À l’occasion de tout ceci, un travers psychologie est à signaler : celui de toujours voir, dans les institutions qui naissent, des défis narquois a l’existence des autres institutions, institutions qui luttent souvent dans des sphères beaucoup plus difficiles et qui ne peuvent compter, notamment, sur le snobisme…
II y a en musique – ne l’oublions pas – tout le domaine de l’enseignement. Force est bien de constater qu’il n’y a guère d’amélioration de ce côté-la, malgré les manifestations nouvelles énumérées plus haut, malgré aussi l’activité inconcevable de la radiophonie. Conséquemment, nous voulons cette année, de temps à autre, attirer l’attention du public universitaire sur l’importance de l’éducation musicale, importance qui passe de beaucoup celle des institutions de concert. Celles-ci, en effet, dépendent de celle-la. Si l’on néglige l’enseignement musical et son organisation, les grands orchestres, les théâtres lyriques, les stations radiophoniques pourront un jour constater une telle pénurie de musiciens, qu’on devra faire appel aux artistes étrangers. Il faut prévenir pareil danger. Au lieu de toujours crier à l’abus on doit supprimer les conditions qui le font naitre. Or dans l’état actuel de l’enseignement, une musique bien a nous ne peut se développer.
Pour qu’une telle musique puisse apparaitre, l’aide universitaire est nécessaire; nous croyons que l’Université a, là, une mission d’orientation, nous croyons qu’elle seule peut donner aux musiciens la culture nécessaire à constituer un corps de doctrines. Ce n’est pas tout de jouer des gamines, d’exécuter des airs de coloratura ou de réussir des variations casse-cou sur la flute – si joli que tout cela soit! II faut aussi voir à former les compositeurs essentiels et à leur donner une culture. Par bonheur, l’Université s’est émue de la situation: une commission s’occupe actuellement d’uniformiser les programmes des six écoles de musique qu’elle s’est annexées depuis 1923. C’est un effort notable et depuis longtemps désiré.
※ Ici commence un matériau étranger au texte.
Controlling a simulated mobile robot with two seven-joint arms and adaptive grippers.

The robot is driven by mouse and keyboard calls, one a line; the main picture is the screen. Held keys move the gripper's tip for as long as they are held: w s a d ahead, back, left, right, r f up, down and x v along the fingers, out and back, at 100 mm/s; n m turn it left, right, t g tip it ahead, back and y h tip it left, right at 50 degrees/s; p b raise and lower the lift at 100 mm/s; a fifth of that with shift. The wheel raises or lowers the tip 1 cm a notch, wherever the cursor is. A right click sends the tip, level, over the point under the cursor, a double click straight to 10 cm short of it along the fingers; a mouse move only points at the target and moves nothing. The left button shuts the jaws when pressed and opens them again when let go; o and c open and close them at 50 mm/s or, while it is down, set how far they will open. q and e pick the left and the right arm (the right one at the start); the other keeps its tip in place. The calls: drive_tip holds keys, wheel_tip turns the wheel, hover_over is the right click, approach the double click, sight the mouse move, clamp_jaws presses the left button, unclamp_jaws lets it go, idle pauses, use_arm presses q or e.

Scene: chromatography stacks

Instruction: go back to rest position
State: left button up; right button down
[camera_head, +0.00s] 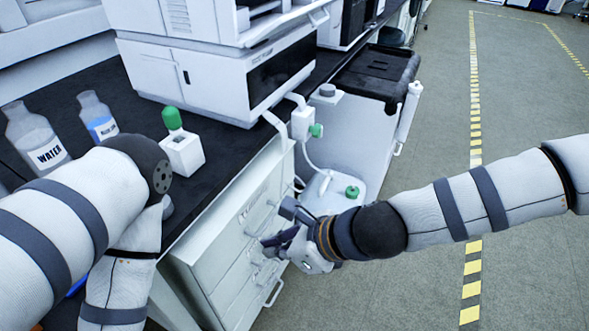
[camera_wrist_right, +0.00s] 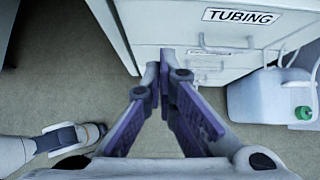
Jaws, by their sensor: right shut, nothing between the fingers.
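My right gripper (camera_head: 272,243) is in front of the white drawer cabinet (camera_head: 232,243) under the bench. In the right wrist view its two fingers (camera_wrist_right: 164,58) meet at the tips, shut and empty. The fingertips show just in front of the cabinet's drawer fronts; I cannot tell whether they touch. My left arm (camera_head: 90,210) comes in from the left over the bench edge, and its gripper is hidden or out of the picture.
A chromatography stack (camera_head: 195,75) stands on the dark bench. Near it are a WATER bottle (camera_head: 40,140), a smaller bottle (camera_head: 97,117) and a green-capped white holder (camera_head: 183,155). A white canister (camera_wrist_right: 265,98) sits on the floor beside the cabinet. Floor at right is clear.

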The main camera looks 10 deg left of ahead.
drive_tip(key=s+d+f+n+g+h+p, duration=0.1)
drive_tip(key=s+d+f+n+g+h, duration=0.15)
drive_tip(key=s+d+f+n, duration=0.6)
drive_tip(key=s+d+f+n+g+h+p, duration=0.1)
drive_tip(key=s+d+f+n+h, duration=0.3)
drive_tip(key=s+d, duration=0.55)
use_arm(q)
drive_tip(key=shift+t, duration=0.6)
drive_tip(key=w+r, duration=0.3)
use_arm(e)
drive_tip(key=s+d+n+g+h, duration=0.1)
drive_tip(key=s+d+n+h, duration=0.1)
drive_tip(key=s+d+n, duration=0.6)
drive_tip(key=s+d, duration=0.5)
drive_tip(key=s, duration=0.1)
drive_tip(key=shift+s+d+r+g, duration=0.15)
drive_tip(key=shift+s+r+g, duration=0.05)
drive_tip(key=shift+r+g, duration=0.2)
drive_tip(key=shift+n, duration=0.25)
Le Conservatoire National étudie présentement un autre projet plus immédiatement pratique, celui d’inviter cette année les élèves de toutes les facultés de l’Université et même les professeurs qui pourraient jouer un tant soit peu d’un instrument d’orchestre, a se réunir une fois par semaine à la Bibliothèque St-Sulpice aux fins de constituer peu à peu un orchestre universitaire. Plusieurs sociétés de ce genre ont vu le jour récemment aux États-Unis. M. Angelo Fassio, chef d’orchestre de New-York, vient d’offrir sa bibliothèque musicale au Conservatoire (plus de cinq cents œuvres) et il se met au service de tous ceux qui voudraient se joindre aux élèves du Conservatoire pour faire une étude sérieuse des belles œuvres du répertoire. On a trouvé aux États-Unis que lorsqu’un esprit est cultive, l’art musical lui est plus facile qu’a d’autres et que l’expression, que le style s’en ressent. II s’agit la d’une tentative qu’on ne pourra s’empêcher de trouver intéressante.
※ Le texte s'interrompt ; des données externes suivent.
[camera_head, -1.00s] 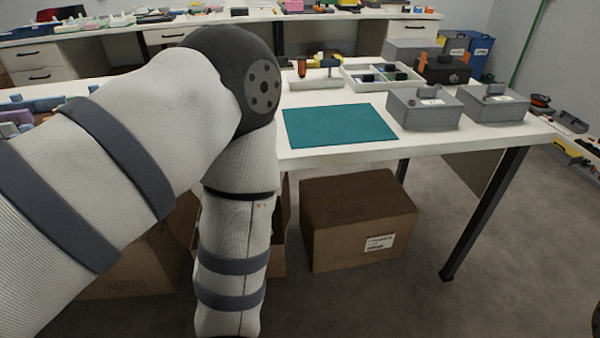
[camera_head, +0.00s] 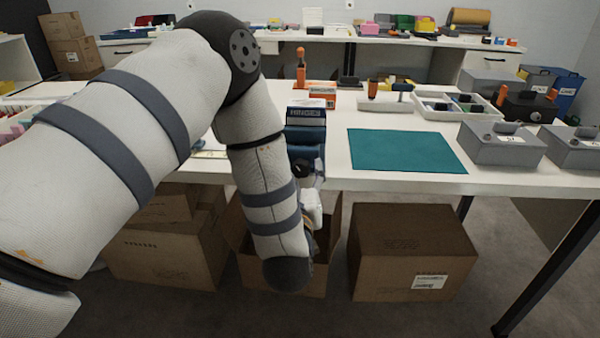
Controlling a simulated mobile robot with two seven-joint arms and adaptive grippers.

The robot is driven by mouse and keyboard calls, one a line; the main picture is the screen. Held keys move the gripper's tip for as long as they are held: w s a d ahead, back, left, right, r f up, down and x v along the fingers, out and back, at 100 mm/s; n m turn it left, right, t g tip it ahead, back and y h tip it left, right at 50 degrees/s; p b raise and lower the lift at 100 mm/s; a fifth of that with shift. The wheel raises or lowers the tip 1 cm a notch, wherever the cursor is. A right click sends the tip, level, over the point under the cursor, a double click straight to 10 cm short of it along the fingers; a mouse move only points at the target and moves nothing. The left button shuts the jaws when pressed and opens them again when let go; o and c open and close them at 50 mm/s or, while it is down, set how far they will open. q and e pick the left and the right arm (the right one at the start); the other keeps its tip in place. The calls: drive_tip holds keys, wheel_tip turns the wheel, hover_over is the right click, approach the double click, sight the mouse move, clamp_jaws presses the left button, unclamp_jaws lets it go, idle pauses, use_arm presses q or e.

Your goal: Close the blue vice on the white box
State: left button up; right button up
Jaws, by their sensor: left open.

La musique est une culture de plus en plus nécessaire. Deux autres sphères doivent être au premier plan de nos préoccupations, si nous voulons agir de façon efficace sur révolution de la musique chez nous. Ce sont le domaine de la musique religieuse et celui du folklore.
Tous deux sont à la base de la constitution d’une École digne de ce nom. L`École russe, entre autres, dont l’ascension fut si rapide ne s’est pas autrement constituée. Ici, notre actif est réel. D’autres que nous, et c’est heureux, ont reconnu le talent de la musique religieuse aux Canadiens-français. Les évêques américains, depuis soixante-quinze ans, sont constamment venus chercher dans la Province de Québec leurs organistes ou leurs maîtres de chapelle, quand ils se proposaient des reformes.
Encore aujourd’hui, un diocèse entier, celui du Vermont, est tributaire de l’Université de Montréal pour la reforme de la musique dans ses quatre-vingt-six paroisses.
N’oublions pas que la seule œuvre élaborée et reconnue que nous ayons produite est d’inspiration religieuse: Jean le Précurseur, de Guillaum Couture. N’oublions pas non plus que Montréal a plus d’orgues a trois claviers que Londres et Paris réunis, – si extraordinaire que cela paraisse et si souvent que nous l’ayons écrit – inutilement !
Enfin nous dirons, en terminant , un mot du folklore. Ce sera à l’effet de féliciter la Société Saint-Jean-Baptiste et M. l’abbé Charles-Émile Gadbois de Saint-Hyacinthe des concours de chansons populaires qu’ils ont organisés.
La réussite de la Bonne Chanson de Saint-Hyacinthe est miraculeuse. Plus de 10,000 familles reçoivent la Revue! Ceux qui se trouvaient au concert du Pare Lafontaine, le lundi soir, 12 aout dernier ont été témoins de l’enthousiasme qui circulait parmi une foule de plus de cinq mille personnes a qui Ton faisait chanter nos vieux refrains ! Ceux-la ont compris l’utilité du folklore pour l’éducation musicale de la foule et même pour son éducation tout court. La musique peut être une culture en bas comme en haut !
Eugène Lapierre.
Directeur du Conservatoire National
L`Action Universitaire, septembre 1940.